**Short exercise**
Quote only the part that opens with the line containing "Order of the" and closes with the line containing "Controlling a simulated". Keep both of those lines.

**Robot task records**
>>>
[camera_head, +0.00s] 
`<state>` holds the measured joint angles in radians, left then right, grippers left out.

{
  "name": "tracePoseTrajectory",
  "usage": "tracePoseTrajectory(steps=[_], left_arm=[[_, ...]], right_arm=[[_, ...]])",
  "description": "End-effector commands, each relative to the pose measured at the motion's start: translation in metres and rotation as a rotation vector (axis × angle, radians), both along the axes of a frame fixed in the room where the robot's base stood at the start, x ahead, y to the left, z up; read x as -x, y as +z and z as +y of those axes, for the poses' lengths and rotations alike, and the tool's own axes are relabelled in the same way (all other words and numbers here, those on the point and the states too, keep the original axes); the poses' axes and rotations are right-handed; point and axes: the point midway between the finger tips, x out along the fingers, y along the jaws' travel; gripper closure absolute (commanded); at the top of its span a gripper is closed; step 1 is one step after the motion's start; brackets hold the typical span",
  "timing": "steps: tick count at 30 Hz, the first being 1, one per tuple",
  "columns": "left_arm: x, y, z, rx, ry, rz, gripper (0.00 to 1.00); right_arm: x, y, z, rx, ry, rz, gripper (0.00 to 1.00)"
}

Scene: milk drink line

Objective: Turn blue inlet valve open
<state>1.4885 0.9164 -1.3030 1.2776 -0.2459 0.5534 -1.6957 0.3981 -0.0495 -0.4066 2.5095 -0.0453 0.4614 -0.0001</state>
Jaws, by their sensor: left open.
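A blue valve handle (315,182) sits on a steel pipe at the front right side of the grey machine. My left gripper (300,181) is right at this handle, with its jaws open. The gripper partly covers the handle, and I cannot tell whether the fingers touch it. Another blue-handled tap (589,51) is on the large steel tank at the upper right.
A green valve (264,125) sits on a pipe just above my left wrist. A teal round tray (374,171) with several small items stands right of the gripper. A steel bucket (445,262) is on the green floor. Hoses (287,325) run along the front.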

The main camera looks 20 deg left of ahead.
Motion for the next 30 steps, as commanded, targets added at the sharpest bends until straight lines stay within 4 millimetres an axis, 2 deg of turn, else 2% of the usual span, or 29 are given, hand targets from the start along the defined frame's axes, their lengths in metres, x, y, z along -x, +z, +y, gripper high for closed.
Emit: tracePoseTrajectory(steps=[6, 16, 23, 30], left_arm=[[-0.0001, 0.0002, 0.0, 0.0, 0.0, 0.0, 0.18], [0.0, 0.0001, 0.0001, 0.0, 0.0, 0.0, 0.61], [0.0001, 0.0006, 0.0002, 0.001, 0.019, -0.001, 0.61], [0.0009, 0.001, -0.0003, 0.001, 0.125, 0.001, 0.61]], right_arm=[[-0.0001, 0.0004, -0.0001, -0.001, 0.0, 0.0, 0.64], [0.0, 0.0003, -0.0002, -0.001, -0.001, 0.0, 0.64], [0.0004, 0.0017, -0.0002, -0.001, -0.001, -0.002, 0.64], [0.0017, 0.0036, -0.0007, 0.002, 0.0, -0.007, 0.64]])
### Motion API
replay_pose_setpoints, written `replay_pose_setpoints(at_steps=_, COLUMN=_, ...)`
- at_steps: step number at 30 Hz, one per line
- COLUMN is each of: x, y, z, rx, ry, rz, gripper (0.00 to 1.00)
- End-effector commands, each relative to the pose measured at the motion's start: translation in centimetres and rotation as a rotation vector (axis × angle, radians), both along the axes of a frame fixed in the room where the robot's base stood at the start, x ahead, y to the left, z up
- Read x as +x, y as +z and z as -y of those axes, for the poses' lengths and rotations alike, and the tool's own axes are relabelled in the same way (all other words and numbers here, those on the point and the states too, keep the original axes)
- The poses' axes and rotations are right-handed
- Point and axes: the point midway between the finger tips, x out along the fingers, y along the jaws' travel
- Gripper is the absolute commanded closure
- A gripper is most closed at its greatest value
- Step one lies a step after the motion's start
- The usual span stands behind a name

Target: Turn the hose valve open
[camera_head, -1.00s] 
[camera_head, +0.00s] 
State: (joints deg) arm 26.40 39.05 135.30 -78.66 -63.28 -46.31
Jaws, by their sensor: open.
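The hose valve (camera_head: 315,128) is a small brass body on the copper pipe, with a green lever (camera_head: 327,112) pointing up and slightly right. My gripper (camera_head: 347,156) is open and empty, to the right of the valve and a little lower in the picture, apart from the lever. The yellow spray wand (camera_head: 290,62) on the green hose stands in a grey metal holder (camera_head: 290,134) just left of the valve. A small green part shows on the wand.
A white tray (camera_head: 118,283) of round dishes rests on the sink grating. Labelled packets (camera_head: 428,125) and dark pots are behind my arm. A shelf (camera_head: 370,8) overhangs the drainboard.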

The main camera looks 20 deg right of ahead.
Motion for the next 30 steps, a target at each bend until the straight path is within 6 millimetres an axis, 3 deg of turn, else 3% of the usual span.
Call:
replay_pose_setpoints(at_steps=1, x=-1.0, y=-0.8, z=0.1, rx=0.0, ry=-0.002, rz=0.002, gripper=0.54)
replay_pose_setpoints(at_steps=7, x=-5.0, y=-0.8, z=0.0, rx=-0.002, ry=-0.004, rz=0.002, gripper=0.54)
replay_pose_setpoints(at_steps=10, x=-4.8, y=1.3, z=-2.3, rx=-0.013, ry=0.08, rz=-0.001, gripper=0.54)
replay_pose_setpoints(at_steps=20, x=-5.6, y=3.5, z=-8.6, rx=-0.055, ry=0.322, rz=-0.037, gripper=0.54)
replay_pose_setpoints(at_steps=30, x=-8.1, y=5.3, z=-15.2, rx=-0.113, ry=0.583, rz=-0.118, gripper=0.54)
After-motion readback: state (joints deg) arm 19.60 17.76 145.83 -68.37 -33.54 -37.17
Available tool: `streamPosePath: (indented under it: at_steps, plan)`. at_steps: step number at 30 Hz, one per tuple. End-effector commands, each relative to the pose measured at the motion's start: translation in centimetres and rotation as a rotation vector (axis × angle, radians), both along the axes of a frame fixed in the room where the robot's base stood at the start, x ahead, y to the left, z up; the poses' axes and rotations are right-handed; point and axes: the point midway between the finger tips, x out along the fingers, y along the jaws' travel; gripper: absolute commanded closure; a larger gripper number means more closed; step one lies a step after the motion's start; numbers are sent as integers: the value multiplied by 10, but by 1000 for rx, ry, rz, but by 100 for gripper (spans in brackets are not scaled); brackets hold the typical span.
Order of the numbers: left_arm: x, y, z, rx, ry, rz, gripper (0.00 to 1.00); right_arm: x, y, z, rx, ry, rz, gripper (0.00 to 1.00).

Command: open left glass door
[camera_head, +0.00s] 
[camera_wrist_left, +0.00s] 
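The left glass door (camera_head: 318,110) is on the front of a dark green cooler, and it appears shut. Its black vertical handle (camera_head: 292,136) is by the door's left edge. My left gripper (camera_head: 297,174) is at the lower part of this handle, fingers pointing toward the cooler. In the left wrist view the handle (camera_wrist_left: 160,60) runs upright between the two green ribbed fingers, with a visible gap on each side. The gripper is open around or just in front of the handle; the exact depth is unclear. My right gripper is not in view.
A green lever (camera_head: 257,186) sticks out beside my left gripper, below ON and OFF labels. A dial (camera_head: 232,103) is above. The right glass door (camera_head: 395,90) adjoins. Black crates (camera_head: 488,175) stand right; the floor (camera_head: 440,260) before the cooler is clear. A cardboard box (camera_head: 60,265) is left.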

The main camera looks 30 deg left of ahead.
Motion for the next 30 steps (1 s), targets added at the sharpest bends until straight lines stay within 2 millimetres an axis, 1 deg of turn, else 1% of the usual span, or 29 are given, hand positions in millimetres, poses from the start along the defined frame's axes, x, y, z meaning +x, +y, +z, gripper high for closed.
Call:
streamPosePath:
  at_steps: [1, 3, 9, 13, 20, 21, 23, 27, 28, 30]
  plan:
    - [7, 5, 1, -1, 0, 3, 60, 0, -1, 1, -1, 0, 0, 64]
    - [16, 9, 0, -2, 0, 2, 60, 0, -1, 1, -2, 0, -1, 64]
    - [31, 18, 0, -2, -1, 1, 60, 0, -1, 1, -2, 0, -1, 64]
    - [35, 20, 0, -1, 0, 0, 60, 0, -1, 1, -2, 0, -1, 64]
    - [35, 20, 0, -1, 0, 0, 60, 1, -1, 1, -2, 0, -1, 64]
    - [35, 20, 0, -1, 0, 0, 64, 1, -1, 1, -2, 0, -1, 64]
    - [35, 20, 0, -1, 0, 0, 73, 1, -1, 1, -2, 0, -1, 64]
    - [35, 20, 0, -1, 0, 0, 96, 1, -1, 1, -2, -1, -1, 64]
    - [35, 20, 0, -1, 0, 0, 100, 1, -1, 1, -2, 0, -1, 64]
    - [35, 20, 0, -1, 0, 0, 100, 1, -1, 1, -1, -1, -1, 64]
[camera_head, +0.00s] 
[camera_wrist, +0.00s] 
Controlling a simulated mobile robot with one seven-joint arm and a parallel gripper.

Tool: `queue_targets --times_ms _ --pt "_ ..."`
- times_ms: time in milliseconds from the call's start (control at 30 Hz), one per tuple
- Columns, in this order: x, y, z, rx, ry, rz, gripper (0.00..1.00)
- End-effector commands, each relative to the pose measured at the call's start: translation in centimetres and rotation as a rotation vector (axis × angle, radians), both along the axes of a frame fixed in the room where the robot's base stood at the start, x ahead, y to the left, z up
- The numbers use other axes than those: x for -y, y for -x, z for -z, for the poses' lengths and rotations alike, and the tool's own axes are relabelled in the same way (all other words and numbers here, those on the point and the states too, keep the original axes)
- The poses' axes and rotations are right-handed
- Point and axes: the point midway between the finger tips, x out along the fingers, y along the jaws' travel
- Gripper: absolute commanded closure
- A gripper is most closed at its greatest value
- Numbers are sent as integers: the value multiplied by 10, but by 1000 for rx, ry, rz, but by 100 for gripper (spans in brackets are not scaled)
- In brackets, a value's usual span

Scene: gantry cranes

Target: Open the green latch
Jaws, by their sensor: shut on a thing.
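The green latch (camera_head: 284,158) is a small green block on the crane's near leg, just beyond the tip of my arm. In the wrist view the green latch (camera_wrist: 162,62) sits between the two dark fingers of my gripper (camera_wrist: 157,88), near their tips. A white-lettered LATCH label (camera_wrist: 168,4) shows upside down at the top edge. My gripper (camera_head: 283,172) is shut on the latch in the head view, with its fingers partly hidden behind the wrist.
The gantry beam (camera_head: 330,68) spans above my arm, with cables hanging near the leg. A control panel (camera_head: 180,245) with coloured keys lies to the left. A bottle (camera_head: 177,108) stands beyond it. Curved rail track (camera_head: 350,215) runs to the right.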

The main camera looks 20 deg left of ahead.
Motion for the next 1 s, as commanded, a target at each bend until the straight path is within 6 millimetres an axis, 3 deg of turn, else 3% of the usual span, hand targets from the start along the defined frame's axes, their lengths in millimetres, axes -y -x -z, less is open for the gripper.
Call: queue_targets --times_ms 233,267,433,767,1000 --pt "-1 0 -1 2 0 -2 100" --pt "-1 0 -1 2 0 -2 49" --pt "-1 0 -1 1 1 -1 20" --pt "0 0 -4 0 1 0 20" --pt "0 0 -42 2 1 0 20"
<<<
**Answer to this exercise**
Order of the numbers: left_arm: x, y, z, rx, ry, rz, gripper (0.00 to 1.00); right_arm: x, y, z, rx, ry, rz, gripper (0.00 to 1.00).

Command: open left glass door
[camera_head, +0.00s] 
[camera_wrist_left, +0.00s] 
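The left glass door (camera_head: 318,110) is on the front of a dark green cooler, and it appears shut. Its black vertical handle (camera_head: 292,136) is by the door's left edge. My left gripper (camera_head: 297,174) is at the lower part of this handle, fingers pointing toward the cooler. In the left wrist view the handle (camera_wrist_left: 160,60) runs upright between the two green ribbed fingers, with a visible gap on each side. The gripper is open around or just in front of the handle; the exact depth is unclear. My right gripper is not in view.
A green lever (camera_head: 257,186) sticks out beside my left gripper, below ON and OFF labels. A dial (camera_head: 232,103) is above. The right glass door (camera_head: 395,90) adjoins. Black crates (camera_head: 488,175) stand right; the floor (camera_head: 440,260) before the cooler is clear. A cardboard box (camera_head: 60,265) is left.

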The main camera looks 30 deg left of ahead.
Motion for the next 30 steps (1 s), targets added at the sharpest bends until straight lines stay within 2 millimetres an axis, 1 deg of turn, else 1% of the usual span, or 29 are given, hand positions in millimetres, poses from the start along the defined frame's axes, x, y, z meaning +x, +y, +z, gripper high for closed.
Call:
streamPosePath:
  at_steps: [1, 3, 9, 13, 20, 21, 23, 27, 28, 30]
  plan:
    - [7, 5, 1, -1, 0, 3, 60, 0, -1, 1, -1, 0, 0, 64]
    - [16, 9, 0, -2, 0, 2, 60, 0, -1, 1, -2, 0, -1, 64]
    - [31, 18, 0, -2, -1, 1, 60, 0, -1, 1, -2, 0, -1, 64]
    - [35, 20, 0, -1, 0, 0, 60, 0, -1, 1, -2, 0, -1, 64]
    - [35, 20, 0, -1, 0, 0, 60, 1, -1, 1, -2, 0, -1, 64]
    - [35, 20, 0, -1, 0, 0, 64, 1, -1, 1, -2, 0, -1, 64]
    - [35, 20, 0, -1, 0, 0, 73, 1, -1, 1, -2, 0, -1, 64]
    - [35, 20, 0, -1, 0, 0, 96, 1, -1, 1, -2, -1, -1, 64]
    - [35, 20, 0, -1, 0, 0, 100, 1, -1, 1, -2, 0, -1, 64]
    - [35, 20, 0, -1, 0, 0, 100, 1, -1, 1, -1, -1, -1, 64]
[camera_head, +0.00s] 
[camera_wrist, +0.00s] 
Controlling a simulated mobile robot with one seven-joint arm and a parallel gripper.

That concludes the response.